As suggested in several venues such as Sunstein (2002), an overly personalized reputation system that catered exclusively to the expressed preferences of each citizen would lead to a world where each person reads a different newspaper, sees different shows, and interacts with different people — all sympathetic to issues and ideals they already like. Such a world could separate subcultures and demographic groups ever more sharply, with polarized viewpoints taking over and little left to hold the common ground that binds together societies.

Polarizing groups are a very real concern, as is the age–old problem of the tyranny of the majority drowning out the voice of the minority — or worse. As Benjamin Franklin said: "Democracy is two wolves and a lamb voting on what to have for lunch. Liberty is a well–armed lamb contesting the vote."

Space for insightful yet unpopular points of view may ironically be provided by the same polarizing phenomenon that discounts minority views, since easy polarization implies that differing points of view can easily be filtered out and ignored. It may also be desirable for explicit mechanisms or implicit dynamics of the reputation system ecology to encourage maintenance of diversity, cross–fertilization of views, and exposure to general culture and ideals.

 

++++++++++

Ideosphere

Informed debate

In the public sphere, the ceaseless ebb and flow of ideas affects each one of us. Policies are developed. Consensus is reached. Compromises are made. And this give–and–take and regard for the common welfare that characterizes healthy societies can be boosted through judicious assistance from reputation systems.

At root, informed public debate rests on a base of ideas. So let’s look at two of the most concrete manifestations of ideas: books and articles.

Occupying a special place in human history for many centuries as the channel of communication for difficult and significant ideas, books are still one of the best means of encapsulating a large yet coherent point of view. Since it’s difficult to construct a parallel synthesis without the large time investment of writing another book, a well–written book can come to partially define and symbolize a field.
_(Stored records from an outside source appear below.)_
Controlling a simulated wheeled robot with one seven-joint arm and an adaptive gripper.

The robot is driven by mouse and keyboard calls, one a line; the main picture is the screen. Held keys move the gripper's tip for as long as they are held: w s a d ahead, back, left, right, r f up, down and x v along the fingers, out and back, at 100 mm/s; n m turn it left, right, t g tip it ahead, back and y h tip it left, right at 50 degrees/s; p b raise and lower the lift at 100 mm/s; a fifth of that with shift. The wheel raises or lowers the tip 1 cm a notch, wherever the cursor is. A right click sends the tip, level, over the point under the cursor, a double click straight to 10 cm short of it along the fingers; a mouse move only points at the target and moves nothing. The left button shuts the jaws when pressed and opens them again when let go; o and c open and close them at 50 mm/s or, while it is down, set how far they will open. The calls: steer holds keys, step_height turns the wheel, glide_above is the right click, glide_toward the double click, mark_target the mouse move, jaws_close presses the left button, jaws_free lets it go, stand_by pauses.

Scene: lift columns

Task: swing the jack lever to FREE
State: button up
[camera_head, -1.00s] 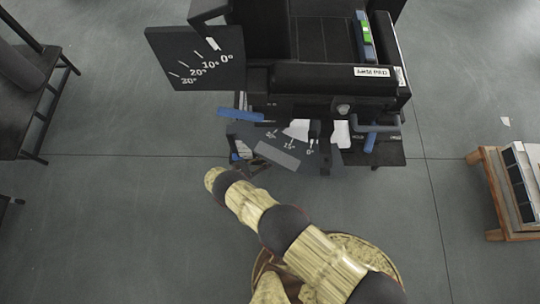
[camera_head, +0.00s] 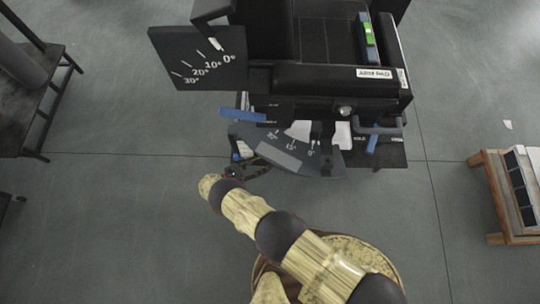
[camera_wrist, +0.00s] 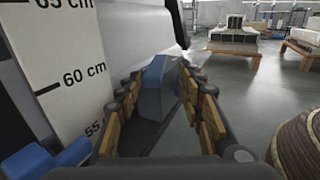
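In the wrist view my gripper (camera_wrist: 163,115) is open, with one finger on each side of a blue block-like handle (camera_wrist: 155,80). I cannot tell whether either finger touches it. A second blue part (camera_wrist: 45,160) is at the lower left. In the head view my gripper (camera_head: 262,168) is at the front left of the black column machine, partly hidden by the dark angle scale. A blue bar (camera_head: 243,115) sticks out left above it, and another blue lever (camera_head: 372,145) stands at the machine's front right. The small lettering beside that lever is too small to read surely.
The angle scale plate (camera_head: 285,152) lies just right of my gripper. A larger angle board (camera_head: 195,60) stands above left. A height scale in cm (camera_wrist: 65,70) is close on the left in the wrist view. A wooden stand (camera_head: 495,190) is far right; floor between is clear.

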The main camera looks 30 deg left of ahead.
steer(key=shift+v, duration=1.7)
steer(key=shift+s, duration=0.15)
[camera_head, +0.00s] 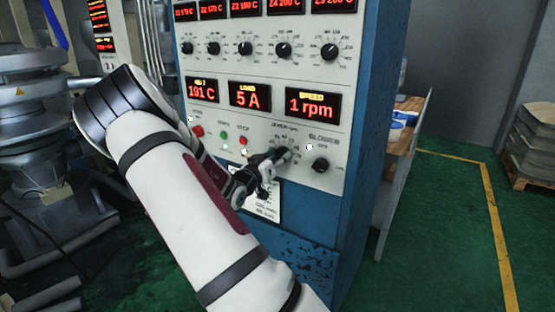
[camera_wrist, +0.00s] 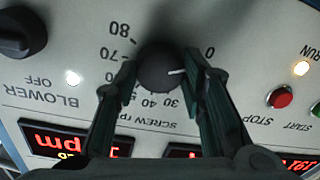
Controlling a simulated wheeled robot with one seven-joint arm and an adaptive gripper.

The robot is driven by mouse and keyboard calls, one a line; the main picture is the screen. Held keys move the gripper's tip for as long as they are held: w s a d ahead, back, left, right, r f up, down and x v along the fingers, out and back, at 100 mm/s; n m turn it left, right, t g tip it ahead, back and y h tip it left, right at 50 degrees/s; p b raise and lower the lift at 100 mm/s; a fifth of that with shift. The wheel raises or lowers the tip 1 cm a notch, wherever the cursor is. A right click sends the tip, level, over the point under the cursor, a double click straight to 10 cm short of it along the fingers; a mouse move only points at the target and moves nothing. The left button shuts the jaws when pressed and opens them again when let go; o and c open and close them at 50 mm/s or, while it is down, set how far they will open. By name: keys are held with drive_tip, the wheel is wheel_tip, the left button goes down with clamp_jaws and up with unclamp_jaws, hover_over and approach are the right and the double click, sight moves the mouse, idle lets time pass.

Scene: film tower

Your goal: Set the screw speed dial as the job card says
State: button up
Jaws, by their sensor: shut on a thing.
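The screw speed dial (camera_wrist: 157,64) is a round dark knob, shown upside down in the wrist view. My gripper (camera_wrist: 160,74) is shut on it, one finger on each side. The dial's white pointer line aims right in that view, toward the right finger, between the 0 and 30 marks; the marks there are hidden by the finger. In the head view my gripper (camera_head: 273,162) is at the panel and covers most of the dial. The rpm display (camera_head: 313,105) reads 1 rpm. A white card (camera_head: 266,206) below is partly hidden and unreadable.
The blower knob (camera_head: 320,165) is just right of my gripper and points at OFF. Red (camera_head: 197,131) and green (camera_head: 223,134) buttons lie to the left. Zone knobs (camera_head: 284,49) and displays are above. A shelf (camera_head: 403,135) stands right of the blue cabinet (camera_head: 370,120).

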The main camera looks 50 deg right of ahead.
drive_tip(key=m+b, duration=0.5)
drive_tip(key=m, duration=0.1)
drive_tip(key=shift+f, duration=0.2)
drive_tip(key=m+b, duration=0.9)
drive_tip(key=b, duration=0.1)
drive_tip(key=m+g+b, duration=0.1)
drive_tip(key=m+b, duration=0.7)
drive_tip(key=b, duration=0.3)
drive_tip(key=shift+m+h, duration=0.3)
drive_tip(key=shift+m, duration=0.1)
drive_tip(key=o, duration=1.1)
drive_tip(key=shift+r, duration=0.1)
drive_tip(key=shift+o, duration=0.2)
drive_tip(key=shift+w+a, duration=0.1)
Many are the books which have had significant effects on the course of history, from religious texts to The Wealth of Nations and Das Kapital to On the Origin of Species.

What affects which books get popular? Amazon makes public ongoing sales rankings for millions of books; Rosenthal (2003) has used observations of these rankings combined with revenue information to estimate what a particular sales rank translates into in terms of sales per day, and finds a roughly power–law behavior for most of the ranking range. Advances in searchability, such as the full–text search in millions of books discussed in Wolf (2003), may flatten this distribution, by bringing relevant works to light.

Academic articles have served a similar purpose of idea communication for several centuries — the collection of articles in a field constitutes both a historical record and a body of currently accepted truths. The filtering provided by peer review has been critical to the maintenance of standards, now complemented by citation–based measures; as with search engines, the number of citations of a given article constitutes a rough measure of how useful that article was found to be.

Bibliometrics and citation analysis look at this graph of citations to extract reputational measures for individual papers, authors, institutions, and sometimes entire fields. However, cliques of mutual citations can artificially boost ratings. A more subtle effect comes when people are "passive citers," mentioning papers and books only because they are already well–known, without checking directly for quality and relevance. Simkin and Roychowdhury (2003) model misprint distributions to estimate that about 80 percent of citers don’t read the original paper.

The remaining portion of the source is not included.